The following correspondence was received from one of our guests who joined a TAG North Queensland Rail Trails tour in August. It is an interesting perspective from a retired gentleman who was formerly a locomotive driver;
“My initial communication with TAG convener & guide Peter Tuck was very simple. Peter described what he had to offer and I explained what our interest was. From this Peter designed a four day mountain bike ride that turned out to be immensely enjoyable and rewarding.
Our first day’s ride was on the Stannary Hills road and the Stannary Hills Tramway. All points of interest were explained to us by Peter in an easy to understand oratory. All of our meals were prepared by Peter’s wife Trixie and the meals were planned around good healthy food, exactly what was required for four days of bike riding. The Stannary Hills road was mostly gentle hills with long downhill runs surrounded by virgin bush; we enjoyed riding every meter of it. Riding the Stannary Hills Tramway formation was both exciting and astounding. We couldn’t believe how those early builders constructed this track through such challenging country, especially through Eureka Creek Gorge. All in all this was a great introduction for what was in store over the following days.

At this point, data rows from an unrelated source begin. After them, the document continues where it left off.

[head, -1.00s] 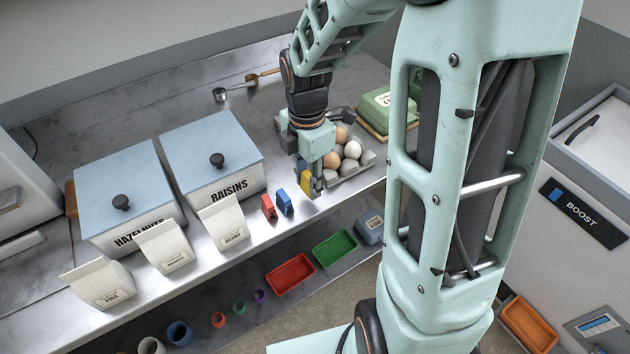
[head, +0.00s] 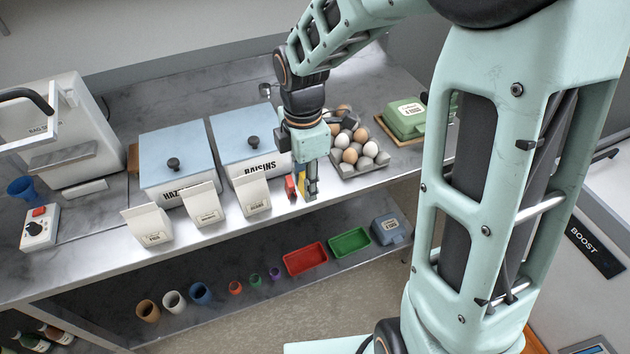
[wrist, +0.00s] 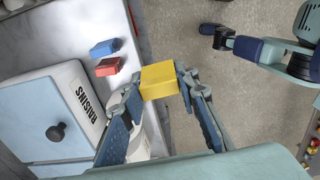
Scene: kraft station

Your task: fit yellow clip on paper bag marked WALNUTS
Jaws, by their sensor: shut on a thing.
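My gripper (head: 309,187) is shut on the yellow clip (wrist: 158,80). Three white paper bags stand upright in a row along the counter's front edge, left of my gripper: a left one (head: 147,226), a middle one (head: 201,204) and a right one (head: 254,195). Their labels are too small to read, so I cannot tell which is marked WALNUTS. A white shape, perhaps a bag, is partly hidden behind a finger in the wrist view.
A red clip (wrist: 108,67) and a blue clip (wrist: 104,48) lie on the counter near my gripper. Bins marked HAZELNUTS (head: 175,160) and RAISINS (head: 252,143) stand behind the bags. An egg carton (head: 345,169) is to the right. Trays and cups fill the lower shelf.

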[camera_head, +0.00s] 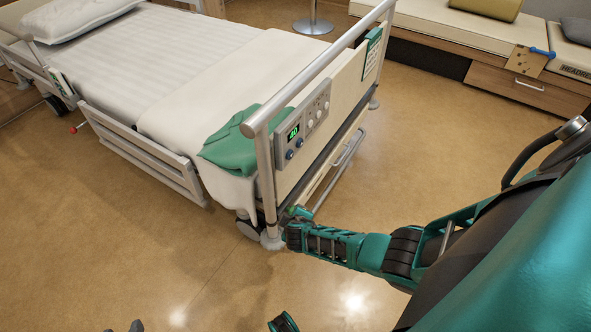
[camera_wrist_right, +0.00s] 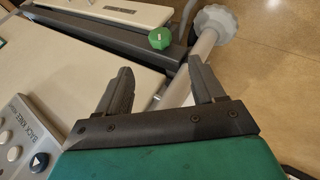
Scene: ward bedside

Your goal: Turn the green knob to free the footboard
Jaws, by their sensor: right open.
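The green knob (camera_wrist_right: 160,38) shows in the right wrist view, beside a dark rail low on the bed's foot end. It carries a small pale mark. My right gripper (camera_wrist_right: 159,65) is open and empty, its two dark fingers apart. The knob appears just beyond the fingertips, between them in the picture, and clear of both. In the head view my right arm reaches to the near lower corner of the footboard (camera_head: 349,84); the jaws are hard to make out there. Small grey tips at the bottom edge may be my left gripper (camera_head: 124,328); most is cut off.
A control panel (camera_head: 309,120) with a green display is on the footboard; its buttons (camera_wrist_right: 22,143) also show in the wrist view. A pale post with a grey ribbed end (camera_wrist_right: 213,20) stands beside the knob. A green cloth (camera_head: 232,143) lies on the bed. Floor left is clear.

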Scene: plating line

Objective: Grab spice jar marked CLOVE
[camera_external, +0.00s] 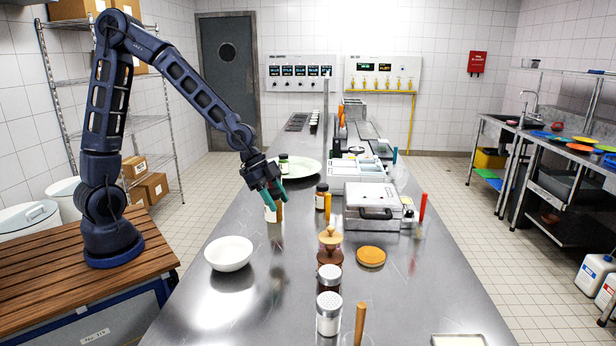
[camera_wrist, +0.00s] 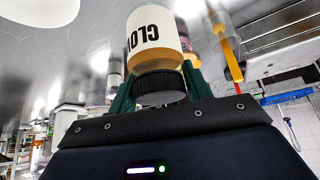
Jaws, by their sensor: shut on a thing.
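The spice jar (camera_wrist: 155,42) has a black lid, an amber body and a white label; the letters "CLO" show and the rest of the word is cut off by the curve. It appears upside down in the wrist view. My gripper (camera_wrist: 160,90) has its green fingers shut on the jar at the lid end. In the external view my gripper (camera_external: 274,201) points down over the left part of the steel counter, and the jar (camera_external: 269,215) shows pale just below it, partly hidden by the fingers. I cannot tell whether the jar touches the counter.
A white bowl (camera_external: 229,254) stands in front, to the left. A pale plate (camera_external: 302,168) with a green-labelled jar (camera_external: 284,164) is behind. Another dark-lidded jar (camera_external: 321,196) stands to the right, near a press (camera_external: 370,207). Shakers (camera_external: 328,315) stand toward the front.

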The bike ride for day two was along the Silver Valley road. The extended down-hill runs, beautiful bush scenery complimented by attractive mountains and hills, the remains of old tin mining activity, sharing conversation with Main road workers, admiring old aboriginal rock art and lunch on the bank of beautiful Wild River made this ride one to remember for us and one we didn’t want to end. However, like all good things it had to end but what a way to end, a gentle ride to Woodleigh Station Homestead paddock on the bank of the Wild River. The enticing water holes in the River extended an invitation that we couldn’t resist so it was a refreshing swim before our evening meal. Our evening meal was a tasty kangaroo stew with vegetables and billy tea while sitting comfortably around a friendly camp fire. When the fire burnt through, Trixie cooked a damper in the coals to be consumed the following day.
On day three we looked for and found the remains of the rail bridge over Return Creek at Mt Garnet. The bike ride for day two began on the outskirts of Mt Garnett. The first section was particularly enjoyable as it wasn’t part of the actual four wheel drive rail trail as advertised. On this well-constructed rail formation we came across all types of rail infrastructure as well as pieces of ore that had fallen off wagons and lumps of coal that would have fallen off coal hoppers and steam locomotives, this coal would have originated in Mt Mulligan.
This initial ride was followed by a bus ride to the top of the Lappa Range where our bikes were unloaded to begin the ride to Lappa Junction on the Cairns to Forsayth Rail Corridor which initially was the main attraction for our interest in this particular tour. We weren’t disappointed, mile after mile of downhill riding surrounded by spectacular mountain scenery, views for as far as we could see and most of it covered in virgin bush. Plenty of curved cuttings, drop offs, remains of bridges and very attractive stone pitched culverts constructed by expert stone masons makes this corridor an excellent one for riding on.
From Lappa Junction we travelled by bus to our camp-site on Emu Creek right next to a huge rock monolith populated by rock wallabies. A swim in Emu creek followed by our evening meal around the camp-fire was accompanied by friendly conversation followed by a good night’s sleep.
Before departure the next day we viewed the antics of a Giant Bower Bird in his bower. All in all, it was another great choice for a camp-site.
On our final day we returned to Lappa Junction to board the Savannahlander for a railmotor ride to Boonmoo. We encountered more captivating scenery during this rail trip, especially as we wound our way along Death- Adder Gorge. Boonmoo as mentioned earlier was the terminating station for the Stannary Hills Tramway. We had lunch on arrival there and then made our way by bus for the start of our bike ride over the section of tramway we couldn’t complete on day one. Once again we were struck by the ingenuity of those early builders as we encountered old bridge remains, sleepers, dog spikes, telephone poles, ore bins, cuttings, two to three chain curves and surrounded the whole time by bush scenery along the picturesque Eureka Creek. We returned to Yungaburra a lot of the time in silence contemplating what our TAG hosts had revealed to us over the four days. We loved what we had achieved during this time period and we both agreed that if the opportunity ever presented itself again, we most definitely would return for another dose of this district under the professional guidance and care of the good people from TAG.”